NDX and NDX-Listed Index Development, Rebalancing, and Maintenance
Tools & Technologies
- Languages: R (tidyverse, data.table, quantmod, lubridate)
- Platform: Databricks (R Notebooks, Delta Lake)
- Data Sources: NASDAQ feeds, SEC filings
- Storage: Delta Lake
- Orchestration: Databricks Jobs, DBFS mount
- Visualization: ggplot2, plotly, Databricks Dashboards
Objective
Design and automate a suite of customized indices based on NDX-listed stocks, including rebalancing, performance benchmarking, and full audit trail maintenance.
Key Components
1. Index Design & Construction
- Developed sectoral and thematic indices (e.g., NDX Index).
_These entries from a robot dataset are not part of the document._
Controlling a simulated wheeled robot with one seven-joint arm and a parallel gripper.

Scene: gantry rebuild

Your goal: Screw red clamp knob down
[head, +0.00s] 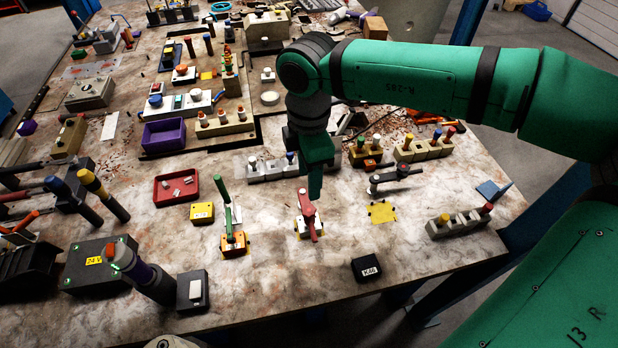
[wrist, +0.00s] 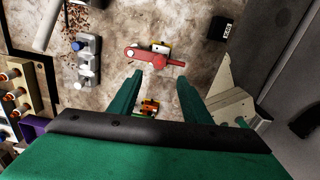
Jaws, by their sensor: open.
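The red clamp (head: 305,222) stands on the table on a small yellow and white base. It has a red arm, a round red knob (wrist: 159,61) near its middle and a pale tip at one end. My gripper (head: 315,192) is over the table just behind and above the clamp in the head view. In the wrist view my gripper (wrist: 160,78) is open, its two green fingers apart with nothing held between them. The red clamp lies beyond the fingertips there, apart from them as far as I can tell.
A green-handled clamp (head: 234,240) on an orange base stands to the left. A yellow plate (head: 382,212) lies to the right. A black labelled box (head: 366,269) sits in front. A grey block with knobs (head: 268,170) is behind. The table around the red clamp is mostly bare.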

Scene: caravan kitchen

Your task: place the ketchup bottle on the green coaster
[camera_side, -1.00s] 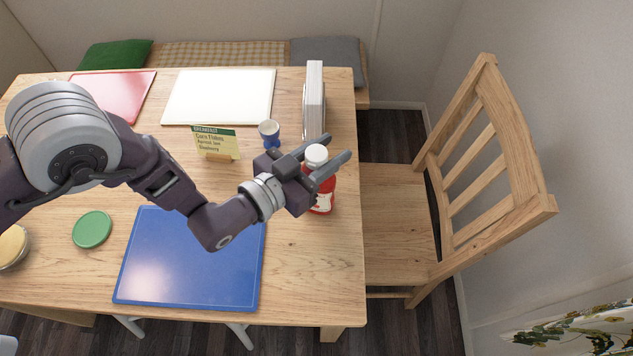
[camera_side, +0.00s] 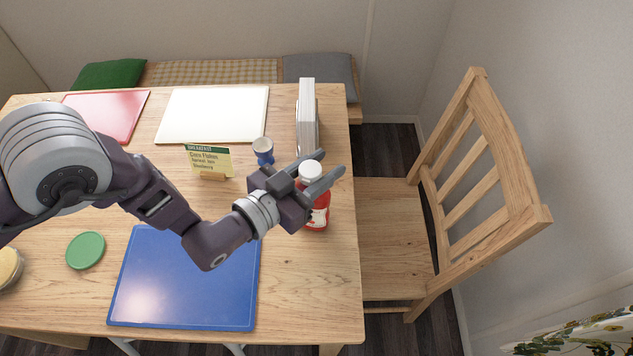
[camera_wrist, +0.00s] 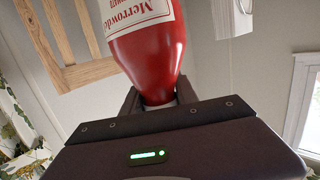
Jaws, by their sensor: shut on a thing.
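The ketchup bottle (camera_side: 319,218) is red with a white cap and stands upright at the table's right edge. My gripper (camera_side: 318,178) is shut on its neck, just below the cap. In the wrist view the red bottle (camera_wrist: 150,65) with its cream label appears between my fingers (camera_wrist: 158,100), its neck end towards the gripper. I cannot tell whether its base touches the table. The green coaster (camera_side: 85,250) lies flat and empty on the left of the table, left of the blue mat.
The blue mat (camera_side: 185,280) lies between bottle and coaster. A breakfast card (camera_side: 209,160) and a blue egg cup (camera_side: 263,152) stand behind my forearm. Upright white-grey books or a holder (camera_side: 306,115) stand behind the bottle. A bowl (camera_side: 8,268) is left of the coaster. A chair (camera_side: 395,230) stands at right.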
- Rule-based screening: liquidity, float-adjusted market cap, listing type.
2. Data Pipeline (Databricks)
- Ingested price, market cap, and sector data via APIs into Delta Lake.
- Implemented full ETL using R Notebooks on Databricks platform.
3. Rebalancing Logic
- Quarterly/monthly rebalancing using optimization via
quadprog
. - Scheduled with Databricks Jobs and stored as Delta tables with history.
4. Backtesting & Analytics
- Calculated returns, volatility, Sharpe, drawdown, and tracking error.
- Benchmarked against NDX Composite, QQQ, and thematic ETFs.
5. Maintenance Automation
- Handled corporate actions (splits, delistings) automatically.
- Alert system to flag violations in eligibility criteria.
6. Compliance & Audit Trail
- Used Delta Lake versioning and Change Data Feed for traceability.
- Each rebalance includes justification and rule-based logging.
Outcomes
- 90% reduction in manual effort for index maintenance and rebalance.
- Performance outperformance demonstrated in backtests (e.g., GreenTech index).
- Comprehensive dashboard for index attribution and sector exposure.
Future Enhancements
- Incorporate ESG and alternative datasets.
- Enable near-real-time streaming updates via Auto Loader.